I will keep this out of scope here, but happy to discuss this if interested - I find it to be adding complexity where it is not needed.

> > What's the counter-argument to ssh certs, given the simlicity in comparison with both the old approach and the intially suggested one here?
> 
> the one sentence summary - it doesn't get us closer to where we want to end up (either getting rid of SSH entirely, or full disentangling PVE-internal SSH use from the regular, default sshd instance), but adds more complexity instead.

I could have provided POC which would be equivalent to ~6 shell lines that need to be executed upon cluster join addressing both known_hosts and authorized_keys with no mandatory argv[], but I suspect the patches are well on the way now and unless it disrupts the components that now make use of the new helper - everyone prefers what they know and what has worked so far. I happen to known ssh certs, so hence my original take. I believe the certs are also future proof (without extra effort) when it comes to e.g. keys rotation (expiries built in), something PVE does not take into account as of today and tracked separately as bug report #5174 [4].

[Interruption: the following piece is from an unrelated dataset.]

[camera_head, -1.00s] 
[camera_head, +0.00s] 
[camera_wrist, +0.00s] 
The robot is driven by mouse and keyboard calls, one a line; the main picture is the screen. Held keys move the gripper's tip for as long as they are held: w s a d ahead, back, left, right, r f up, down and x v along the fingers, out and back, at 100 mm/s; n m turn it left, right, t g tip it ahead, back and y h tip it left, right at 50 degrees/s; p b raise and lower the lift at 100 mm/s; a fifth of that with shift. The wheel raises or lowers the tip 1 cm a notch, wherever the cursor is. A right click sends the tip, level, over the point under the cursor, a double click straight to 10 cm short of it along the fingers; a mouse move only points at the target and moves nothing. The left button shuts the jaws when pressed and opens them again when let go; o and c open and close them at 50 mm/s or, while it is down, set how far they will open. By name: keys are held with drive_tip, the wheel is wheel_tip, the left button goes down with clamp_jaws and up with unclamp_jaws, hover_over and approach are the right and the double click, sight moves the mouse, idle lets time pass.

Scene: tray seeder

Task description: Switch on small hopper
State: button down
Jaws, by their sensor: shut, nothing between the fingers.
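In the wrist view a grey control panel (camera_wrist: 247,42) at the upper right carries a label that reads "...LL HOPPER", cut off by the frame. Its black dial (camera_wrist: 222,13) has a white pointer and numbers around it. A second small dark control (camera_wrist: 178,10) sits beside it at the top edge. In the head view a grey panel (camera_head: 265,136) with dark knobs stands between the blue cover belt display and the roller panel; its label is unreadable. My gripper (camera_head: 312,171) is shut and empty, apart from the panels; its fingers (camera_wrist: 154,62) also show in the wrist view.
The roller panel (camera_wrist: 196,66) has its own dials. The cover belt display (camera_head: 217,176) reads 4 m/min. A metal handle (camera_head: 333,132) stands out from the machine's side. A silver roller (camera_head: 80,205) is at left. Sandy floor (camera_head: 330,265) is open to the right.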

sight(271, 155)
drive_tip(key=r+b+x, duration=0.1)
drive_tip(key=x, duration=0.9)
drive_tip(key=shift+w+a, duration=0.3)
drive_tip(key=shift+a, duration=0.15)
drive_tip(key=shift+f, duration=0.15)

[4] https://bugzilla.proxmox.com/show_bug.cgi?id=5174

ONE FINAL POINT:

The original merging, juggling, accounting for hashed known_hosts, etc. elaborate codepath - I humbly believe - was all done in the interest of making SSH transparent to the user within the cluster. The proposed approach here is much cleaner, but it takes out that original objective off the feature list. I suspect it was important enough then to make it worth of all the efforts going into this. It would be a pity if that is lost when it does not have to be. The certs have that built-in, but the KnownHostsCommand also retains that without any additional risk.